PALU– Kekacauan dalam pemberian izin tambang di Sulawesi Tengah (Sulteng) telah menghadirkan banyak dampak buruk bagi lingkungan serta masyarakat, seperti perampasan lahan-lahan rakyat, kriminalisasi, hingga pencemaran lingkungan hidup tidak mampu dihindari.
Di tengah upaya rakyat mempertahankan ruang-ruang hidupnya, pemerintah tampaknya justru membuka jalan lebar bagi para pelaku-pelaku bisnis tambang, dalam upaya memperkuat dominasi penguasaan ruang produksi yang sangat berimplikasi terhadap kerusakan lingkungan hidup di Sulteng.
Demikian disampaikan Manajer Kampanye Wahana Lingkungan Hidup Indonesia (Walhi) Sulteng, Aulia Hakim kepada jurnalis media ini, Kamis (3/2/2022).
Dia mengatakan, wacana membuka seluas-luasnya peluang investasi di Sulteng tidak hanya diarahkan untuk kepentingan pendapatan daerah ataupun penyerapan tenaga kerja saja.

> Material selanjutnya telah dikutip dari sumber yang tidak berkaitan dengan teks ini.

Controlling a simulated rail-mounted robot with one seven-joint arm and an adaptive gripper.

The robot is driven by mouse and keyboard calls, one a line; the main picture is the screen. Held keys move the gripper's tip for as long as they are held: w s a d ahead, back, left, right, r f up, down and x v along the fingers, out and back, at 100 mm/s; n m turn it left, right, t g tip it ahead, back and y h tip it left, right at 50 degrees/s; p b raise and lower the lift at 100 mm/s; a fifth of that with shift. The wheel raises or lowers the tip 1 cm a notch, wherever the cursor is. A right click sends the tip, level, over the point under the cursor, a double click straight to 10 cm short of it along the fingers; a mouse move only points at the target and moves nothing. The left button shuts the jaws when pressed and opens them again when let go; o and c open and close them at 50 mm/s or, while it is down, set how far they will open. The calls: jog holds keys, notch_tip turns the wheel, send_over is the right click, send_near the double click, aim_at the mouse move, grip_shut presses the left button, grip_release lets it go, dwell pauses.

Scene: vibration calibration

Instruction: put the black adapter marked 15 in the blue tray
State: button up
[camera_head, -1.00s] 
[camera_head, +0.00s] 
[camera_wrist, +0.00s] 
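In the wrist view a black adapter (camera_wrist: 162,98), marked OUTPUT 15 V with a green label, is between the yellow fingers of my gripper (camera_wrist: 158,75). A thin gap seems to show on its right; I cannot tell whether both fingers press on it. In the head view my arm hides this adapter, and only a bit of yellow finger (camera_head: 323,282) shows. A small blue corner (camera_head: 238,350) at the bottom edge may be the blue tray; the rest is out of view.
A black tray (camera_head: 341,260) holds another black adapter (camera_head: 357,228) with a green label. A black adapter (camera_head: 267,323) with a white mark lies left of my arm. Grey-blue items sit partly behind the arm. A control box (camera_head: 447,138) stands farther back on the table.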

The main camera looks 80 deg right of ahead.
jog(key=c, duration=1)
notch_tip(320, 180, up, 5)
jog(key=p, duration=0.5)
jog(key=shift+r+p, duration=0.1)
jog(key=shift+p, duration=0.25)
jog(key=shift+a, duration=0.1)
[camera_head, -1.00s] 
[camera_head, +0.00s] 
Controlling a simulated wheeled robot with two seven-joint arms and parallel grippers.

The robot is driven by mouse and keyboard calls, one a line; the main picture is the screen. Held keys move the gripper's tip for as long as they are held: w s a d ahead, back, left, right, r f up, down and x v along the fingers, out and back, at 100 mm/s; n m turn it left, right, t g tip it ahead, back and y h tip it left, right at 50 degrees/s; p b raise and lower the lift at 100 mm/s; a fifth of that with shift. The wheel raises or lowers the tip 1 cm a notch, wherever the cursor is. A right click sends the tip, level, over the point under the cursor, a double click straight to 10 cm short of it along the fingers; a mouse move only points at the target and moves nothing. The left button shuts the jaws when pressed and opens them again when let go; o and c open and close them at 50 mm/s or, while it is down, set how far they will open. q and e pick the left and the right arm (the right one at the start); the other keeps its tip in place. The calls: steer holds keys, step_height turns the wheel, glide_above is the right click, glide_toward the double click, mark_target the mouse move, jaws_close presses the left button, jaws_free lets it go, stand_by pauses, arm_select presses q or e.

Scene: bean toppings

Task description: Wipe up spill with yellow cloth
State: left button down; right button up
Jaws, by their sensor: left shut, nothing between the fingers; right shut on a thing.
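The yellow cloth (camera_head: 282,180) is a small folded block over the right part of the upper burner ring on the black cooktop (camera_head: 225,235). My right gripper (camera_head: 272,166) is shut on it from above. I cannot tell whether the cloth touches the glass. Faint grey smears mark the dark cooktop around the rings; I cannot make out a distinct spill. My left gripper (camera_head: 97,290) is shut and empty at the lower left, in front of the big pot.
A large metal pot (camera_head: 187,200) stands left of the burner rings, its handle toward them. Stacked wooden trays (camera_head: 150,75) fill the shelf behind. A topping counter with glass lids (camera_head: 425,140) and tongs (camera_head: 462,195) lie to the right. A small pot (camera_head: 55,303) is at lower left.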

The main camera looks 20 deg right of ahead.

Tentunya kedua hal tersebut tidak dapat dinafikan, akan tetapi konsekuensi negatif dari keberadaan perusahaan tambang juga harus menjadi prioritas untuk diselesaikan karena yang selalu merasakan dampak buruknya adalah masyarakat bukan pengusaha.
Belum lagi dengan hadirnya Undang-Undang (UU) Nomor 3 Tahun 2020 tentang Minerba, yang menimbulkan berbagai masalah, seperti pada Pasal 162 yang menyatakan tentang masyarakat yang mengganggu aktivitas pertambangan dalam bentuk apapun dapat dipidana, hingga denda sebesar Rp 100 juta.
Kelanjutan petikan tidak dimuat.